Abla deals with place with the same logic of the artistic process. He builds his perceptions of it and in it with a smooth rhythm emanating from the texture of movement, color, light and space. Objects in his paintings are in a constant state of movement. Even at moments of stillness, they overlap and interact, with no intention for direct, symbolic identification and not in search of a specific connotation, or a passing visual effect. Rather, they intensify the vitality of the forms within the painting, drawing them beyond the depths and surfaces the eyes could see, and at the same time giving them a fresh, intimate texture. The act of painting seems like a resonant tone, its rhythm leaps and rises like a musical scale in the strokes of his brush as the affectionate, quarrelsome night light slips into the pores of the surfaces and spaces. This vitality is reflected in its spontaneity in the movement of the characters within the place, with a tinge of nostalgia covering their features, exuding tenderness and fondness for the place, embracing its details and taking refuge in its dust and fragments scattered in the space of the painting, as if it were a shadow of their forgotten and marginalized steps and dreams.

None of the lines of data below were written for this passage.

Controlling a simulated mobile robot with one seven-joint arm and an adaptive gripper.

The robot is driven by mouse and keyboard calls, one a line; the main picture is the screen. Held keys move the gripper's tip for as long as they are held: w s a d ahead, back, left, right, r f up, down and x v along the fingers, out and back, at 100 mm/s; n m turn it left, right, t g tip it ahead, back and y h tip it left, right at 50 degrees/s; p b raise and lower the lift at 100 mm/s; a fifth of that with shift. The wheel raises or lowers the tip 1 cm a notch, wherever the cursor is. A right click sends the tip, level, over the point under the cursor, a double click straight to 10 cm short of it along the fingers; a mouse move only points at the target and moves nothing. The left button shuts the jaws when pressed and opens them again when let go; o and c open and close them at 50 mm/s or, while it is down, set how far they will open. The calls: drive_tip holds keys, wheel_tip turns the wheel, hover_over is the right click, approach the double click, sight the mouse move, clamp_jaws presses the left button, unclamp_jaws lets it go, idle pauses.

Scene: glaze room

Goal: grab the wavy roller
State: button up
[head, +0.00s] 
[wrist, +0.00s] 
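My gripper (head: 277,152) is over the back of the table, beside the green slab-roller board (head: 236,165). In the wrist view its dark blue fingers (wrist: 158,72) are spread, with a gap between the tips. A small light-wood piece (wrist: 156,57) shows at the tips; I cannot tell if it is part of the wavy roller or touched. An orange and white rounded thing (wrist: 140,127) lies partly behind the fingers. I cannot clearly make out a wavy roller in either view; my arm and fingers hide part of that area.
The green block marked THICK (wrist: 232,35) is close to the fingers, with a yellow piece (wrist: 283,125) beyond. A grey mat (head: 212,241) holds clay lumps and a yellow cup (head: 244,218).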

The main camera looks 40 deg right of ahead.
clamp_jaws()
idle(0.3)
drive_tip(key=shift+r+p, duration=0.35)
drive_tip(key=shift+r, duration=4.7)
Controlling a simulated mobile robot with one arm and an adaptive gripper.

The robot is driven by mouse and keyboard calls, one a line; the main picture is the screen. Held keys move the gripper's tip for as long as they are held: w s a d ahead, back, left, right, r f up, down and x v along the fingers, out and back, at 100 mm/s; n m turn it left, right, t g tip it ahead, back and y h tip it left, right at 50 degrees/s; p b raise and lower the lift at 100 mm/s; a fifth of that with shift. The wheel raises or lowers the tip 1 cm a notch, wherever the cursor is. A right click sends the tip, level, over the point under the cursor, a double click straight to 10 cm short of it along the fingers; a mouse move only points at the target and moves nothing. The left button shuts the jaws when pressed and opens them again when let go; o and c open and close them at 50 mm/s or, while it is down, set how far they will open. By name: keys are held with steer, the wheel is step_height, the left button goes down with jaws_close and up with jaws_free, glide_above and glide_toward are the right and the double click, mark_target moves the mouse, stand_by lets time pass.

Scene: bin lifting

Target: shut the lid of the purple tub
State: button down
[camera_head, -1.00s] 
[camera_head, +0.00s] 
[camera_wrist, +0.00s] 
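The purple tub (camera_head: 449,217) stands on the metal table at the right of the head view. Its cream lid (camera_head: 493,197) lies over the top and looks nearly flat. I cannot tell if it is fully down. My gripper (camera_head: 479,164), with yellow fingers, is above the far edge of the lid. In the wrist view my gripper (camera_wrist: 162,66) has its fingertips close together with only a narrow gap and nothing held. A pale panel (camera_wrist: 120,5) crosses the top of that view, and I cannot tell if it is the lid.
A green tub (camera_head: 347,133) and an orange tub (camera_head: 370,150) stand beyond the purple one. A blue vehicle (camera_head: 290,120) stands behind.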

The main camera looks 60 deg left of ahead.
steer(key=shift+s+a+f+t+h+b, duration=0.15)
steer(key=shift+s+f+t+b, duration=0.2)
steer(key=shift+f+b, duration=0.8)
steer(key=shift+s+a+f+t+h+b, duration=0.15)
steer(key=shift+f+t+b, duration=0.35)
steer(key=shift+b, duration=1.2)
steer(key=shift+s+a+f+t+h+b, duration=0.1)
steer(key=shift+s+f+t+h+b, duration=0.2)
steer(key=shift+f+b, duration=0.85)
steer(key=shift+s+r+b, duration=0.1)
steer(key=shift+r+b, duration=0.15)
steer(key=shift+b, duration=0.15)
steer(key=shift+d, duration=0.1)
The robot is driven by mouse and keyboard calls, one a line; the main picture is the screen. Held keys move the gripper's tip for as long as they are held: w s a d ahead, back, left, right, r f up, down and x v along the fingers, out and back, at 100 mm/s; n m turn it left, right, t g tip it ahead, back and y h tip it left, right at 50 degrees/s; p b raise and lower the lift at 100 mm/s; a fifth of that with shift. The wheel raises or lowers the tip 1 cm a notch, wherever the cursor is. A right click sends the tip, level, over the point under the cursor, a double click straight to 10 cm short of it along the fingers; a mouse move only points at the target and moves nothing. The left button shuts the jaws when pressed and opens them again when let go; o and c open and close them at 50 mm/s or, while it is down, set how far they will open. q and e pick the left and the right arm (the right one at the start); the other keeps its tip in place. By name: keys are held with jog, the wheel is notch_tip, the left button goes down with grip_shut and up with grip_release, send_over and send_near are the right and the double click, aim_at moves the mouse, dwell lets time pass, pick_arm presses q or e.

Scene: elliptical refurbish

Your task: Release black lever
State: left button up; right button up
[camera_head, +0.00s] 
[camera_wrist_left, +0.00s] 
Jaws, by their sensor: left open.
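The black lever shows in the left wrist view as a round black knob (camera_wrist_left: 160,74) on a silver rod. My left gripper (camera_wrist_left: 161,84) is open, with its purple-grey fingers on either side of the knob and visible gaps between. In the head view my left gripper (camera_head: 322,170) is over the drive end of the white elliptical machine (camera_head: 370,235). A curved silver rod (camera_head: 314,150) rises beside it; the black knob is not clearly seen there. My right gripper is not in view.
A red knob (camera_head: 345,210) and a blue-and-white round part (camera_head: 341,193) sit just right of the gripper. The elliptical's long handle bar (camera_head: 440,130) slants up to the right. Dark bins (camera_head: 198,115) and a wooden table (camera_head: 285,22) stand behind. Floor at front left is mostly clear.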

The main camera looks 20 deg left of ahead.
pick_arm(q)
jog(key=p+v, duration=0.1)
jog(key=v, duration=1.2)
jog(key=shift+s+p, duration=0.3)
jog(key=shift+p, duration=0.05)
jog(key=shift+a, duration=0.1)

Abla does not have random formations. Even in his extreme moments of experimentation, he always maintains a relationship of fraternity and harmony between abstraction and embodiment, setting his style apart. His experiments with color and material are not purely laboratory but rather to discover a broader extent of the artist’s freedom in dealing with his tools and works and enriching the methods of forming them aesthetically and visually. The painting is not just a test of the artist’s liberation from the power of the material and his ability to adapt it as he likes and desires. Rather, it is an act of freedom. On its surface, his strength and fragility are embodied, along with his ability to break chains and re-establish his freedom and intimate boundaries in the face of time and its stolen anxious moments, footsteps of people, elements and things. Greetings to Mohamed Abla for his ever-renewing adventure, and for this hearty meal of beauty.